I have no horse in this race, as I'me moving more and more to the "level whenever" camp.
I hate to admit it, but honestly I am too. However, if I am being honest, the only reason why this approach is attractive (to me) is (my own) laziness.
It used to be that you got stuff in D&D because of what you accomplished. Are we at the "participant trophy for everyone" stage now? #getoffmylawn
This is still the way I feel it ought to be done, but it causes so much trouble, between butthurt players and party level disparity, that it is barely worth the effort.
He doesn't mention at all a thing that I believe should be discussed: leveling from 17 to 18 should be as easy as leveling from 3 to 4? I don't think so. But that's certainly the kind of thing that one can easily houserule.
I've always felt that the way experience ought to work is that the level difference between the party and the monster ought to be what determines the monster's XP value, not its total hit dice or CR. So a level 1 party fighting a level 1 monster and a level 16 party fighting a level 16 monster ought to get the same flat quantity of experience points. The quantity of experience required to advance is what increases incrementally as more and more advancement is achieved.
But this is backward from the direction in which D&D has been moving for many years.
I disagree, if you go by that way than the entire point of the game is killing things. Now that might be the ptefered playstyle of some but it's not universal, personaly I'd like to have XP for gold and monsters where you gain more XP through gold than killing things.
I am not really interested in discussing this point, because it is obviously grotesquely contentious and we will find no common ground. But my position on this matter is that Dungeons & Dragons, at is core, is about exploring dungeons, bypassing traps,
dealing with dragons, and gathering treasure. It is /great/ that the system can be stretched to do other things, and I often stretch it myself, but all of those things are icing.
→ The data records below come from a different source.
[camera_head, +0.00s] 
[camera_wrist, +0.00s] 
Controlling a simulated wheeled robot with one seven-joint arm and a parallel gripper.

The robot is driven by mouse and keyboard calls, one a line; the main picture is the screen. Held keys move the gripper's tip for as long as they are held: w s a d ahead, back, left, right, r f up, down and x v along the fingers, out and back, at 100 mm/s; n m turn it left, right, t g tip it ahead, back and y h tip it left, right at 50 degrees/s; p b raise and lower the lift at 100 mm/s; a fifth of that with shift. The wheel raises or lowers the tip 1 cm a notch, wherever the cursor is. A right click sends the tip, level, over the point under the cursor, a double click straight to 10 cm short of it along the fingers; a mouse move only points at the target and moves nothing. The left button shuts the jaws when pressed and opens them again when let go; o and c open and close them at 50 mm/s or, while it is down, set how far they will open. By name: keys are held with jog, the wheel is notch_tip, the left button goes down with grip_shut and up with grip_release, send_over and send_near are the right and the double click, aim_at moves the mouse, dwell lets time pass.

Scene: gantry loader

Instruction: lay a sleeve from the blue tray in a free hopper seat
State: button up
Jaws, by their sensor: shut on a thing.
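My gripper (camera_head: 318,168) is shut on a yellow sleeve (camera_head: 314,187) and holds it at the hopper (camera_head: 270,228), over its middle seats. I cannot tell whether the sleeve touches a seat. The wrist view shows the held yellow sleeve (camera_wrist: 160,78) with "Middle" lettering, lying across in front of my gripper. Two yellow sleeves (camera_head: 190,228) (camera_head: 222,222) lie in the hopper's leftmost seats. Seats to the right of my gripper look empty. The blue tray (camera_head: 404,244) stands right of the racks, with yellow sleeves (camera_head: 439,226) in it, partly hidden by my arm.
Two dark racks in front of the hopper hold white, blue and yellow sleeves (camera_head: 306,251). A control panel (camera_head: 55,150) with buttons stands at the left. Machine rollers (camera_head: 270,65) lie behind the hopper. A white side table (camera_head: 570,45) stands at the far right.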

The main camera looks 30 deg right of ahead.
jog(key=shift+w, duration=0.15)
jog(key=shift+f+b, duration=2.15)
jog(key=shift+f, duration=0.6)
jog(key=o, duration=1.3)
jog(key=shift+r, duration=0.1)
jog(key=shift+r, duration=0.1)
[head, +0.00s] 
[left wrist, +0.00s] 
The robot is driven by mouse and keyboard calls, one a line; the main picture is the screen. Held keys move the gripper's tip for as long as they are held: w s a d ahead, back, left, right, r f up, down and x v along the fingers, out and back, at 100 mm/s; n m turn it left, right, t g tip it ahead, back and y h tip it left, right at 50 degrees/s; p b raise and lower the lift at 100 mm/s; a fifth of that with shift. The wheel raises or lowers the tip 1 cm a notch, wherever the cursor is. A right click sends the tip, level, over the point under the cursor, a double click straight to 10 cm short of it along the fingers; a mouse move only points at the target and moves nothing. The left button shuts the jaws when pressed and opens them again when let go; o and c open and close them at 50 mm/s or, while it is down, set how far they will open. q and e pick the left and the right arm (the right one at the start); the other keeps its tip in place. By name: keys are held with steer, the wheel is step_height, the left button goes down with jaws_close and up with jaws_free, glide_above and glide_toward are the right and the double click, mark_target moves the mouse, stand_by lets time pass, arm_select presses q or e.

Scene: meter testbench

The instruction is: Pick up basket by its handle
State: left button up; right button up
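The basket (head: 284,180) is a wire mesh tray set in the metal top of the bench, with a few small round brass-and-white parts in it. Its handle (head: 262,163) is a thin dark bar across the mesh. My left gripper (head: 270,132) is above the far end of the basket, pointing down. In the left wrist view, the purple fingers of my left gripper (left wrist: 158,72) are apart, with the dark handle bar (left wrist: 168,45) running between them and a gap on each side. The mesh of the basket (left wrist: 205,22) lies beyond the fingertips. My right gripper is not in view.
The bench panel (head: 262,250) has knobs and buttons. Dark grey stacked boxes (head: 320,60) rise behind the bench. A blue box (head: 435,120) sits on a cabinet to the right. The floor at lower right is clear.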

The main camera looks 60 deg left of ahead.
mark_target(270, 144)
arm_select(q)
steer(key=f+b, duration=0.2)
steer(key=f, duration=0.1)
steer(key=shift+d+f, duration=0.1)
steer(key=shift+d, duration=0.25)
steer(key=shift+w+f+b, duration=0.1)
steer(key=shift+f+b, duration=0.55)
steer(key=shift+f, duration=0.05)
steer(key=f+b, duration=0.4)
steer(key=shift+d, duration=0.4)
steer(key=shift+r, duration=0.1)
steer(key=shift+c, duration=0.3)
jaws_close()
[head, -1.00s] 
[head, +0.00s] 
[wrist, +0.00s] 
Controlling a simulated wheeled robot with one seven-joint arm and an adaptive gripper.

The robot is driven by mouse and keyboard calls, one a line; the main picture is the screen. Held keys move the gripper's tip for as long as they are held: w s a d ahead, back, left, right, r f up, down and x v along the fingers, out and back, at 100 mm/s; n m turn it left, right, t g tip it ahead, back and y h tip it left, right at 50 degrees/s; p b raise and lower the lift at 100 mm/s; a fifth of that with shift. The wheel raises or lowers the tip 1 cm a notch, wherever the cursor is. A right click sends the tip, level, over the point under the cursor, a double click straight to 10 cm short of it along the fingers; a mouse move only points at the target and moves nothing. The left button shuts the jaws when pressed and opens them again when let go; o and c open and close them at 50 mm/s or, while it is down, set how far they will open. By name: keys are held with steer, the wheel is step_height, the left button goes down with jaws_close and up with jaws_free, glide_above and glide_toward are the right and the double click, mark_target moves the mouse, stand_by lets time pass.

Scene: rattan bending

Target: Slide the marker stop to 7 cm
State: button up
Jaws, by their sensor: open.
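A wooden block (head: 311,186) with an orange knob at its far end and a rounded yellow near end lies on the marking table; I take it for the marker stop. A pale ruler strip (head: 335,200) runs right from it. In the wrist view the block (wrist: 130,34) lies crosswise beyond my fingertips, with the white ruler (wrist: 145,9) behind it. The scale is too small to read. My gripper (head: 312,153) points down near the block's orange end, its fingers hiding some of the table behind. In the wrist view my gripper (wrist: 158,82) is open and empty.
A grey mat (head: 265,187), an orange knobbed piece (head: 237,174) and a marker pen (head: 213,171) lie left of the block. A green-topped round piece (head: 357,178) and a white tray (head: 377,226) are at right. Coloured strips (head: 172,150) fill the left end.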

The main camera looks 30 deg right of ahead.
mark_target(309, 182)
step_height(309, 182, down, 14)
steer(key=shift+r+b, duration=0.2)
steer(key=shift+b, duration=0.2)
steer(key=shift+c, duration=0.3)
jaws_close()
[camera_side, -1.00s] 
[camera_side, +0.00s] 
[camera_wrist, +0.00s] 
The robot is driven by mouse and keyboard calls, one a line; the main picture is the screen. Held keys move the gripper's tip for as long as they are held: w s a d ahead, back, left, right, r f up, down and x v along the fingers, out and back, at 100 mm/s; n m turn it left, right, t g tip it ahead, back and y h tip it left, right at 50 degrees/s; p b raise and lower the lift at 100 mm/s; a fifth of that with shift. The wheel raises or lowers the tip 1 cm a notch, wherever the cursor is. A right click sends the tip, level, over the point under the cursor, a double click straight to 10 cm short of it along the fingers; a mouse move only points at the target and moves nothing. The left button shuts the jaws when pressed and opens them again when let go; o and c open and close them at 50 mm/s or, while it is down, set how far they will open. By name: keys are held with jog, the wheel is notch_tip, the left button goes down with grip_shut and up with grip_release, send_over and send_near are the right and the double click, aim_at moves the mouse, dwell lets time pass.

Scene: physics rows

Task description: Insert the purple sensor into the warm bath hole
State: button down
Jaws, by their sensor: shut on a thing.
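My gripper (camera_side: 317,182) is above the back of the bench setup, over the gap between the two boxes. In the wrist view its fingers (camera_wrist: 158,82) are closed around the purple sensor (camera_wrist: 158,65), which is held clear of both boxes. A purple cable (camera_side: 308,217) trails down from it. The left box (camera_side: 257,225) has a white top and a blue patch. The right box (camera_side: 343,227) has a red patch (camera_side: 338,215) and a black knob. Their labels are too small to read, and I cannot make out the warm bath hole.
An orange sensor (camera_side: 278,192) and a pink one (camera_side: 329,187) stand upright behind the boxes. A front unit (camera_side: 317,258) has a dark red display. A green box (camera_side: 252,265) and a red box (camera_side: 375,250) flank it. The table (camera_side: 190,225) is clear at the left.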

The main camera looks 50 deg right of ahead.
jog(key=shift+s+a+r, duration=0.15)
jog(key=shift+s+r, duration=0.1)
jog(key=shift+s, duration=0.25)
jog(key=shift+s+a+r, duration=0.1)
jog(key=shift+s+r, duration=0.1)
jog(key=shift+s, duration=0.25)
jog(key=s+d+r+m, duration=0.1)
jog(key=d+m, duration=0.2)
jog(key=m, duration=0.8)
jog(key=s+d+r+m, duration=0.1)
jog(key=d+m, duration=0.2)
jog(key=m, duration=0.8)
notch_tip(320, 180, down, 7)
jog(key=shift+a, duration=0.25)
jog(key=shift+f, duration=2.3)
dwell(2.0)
As icing, they should not influence the core rules of the game. Before D&D can be anything else, it must first be a dungeon crawler. Then we can start talking about elven politics in the Gnarley or extended trade missions to Zakhara.
EDIT: I overstepped my position on the monster front -- you don't have to /kill/ the dragons, but you have to engage them in a way that renders them non-threatening for at least the short term.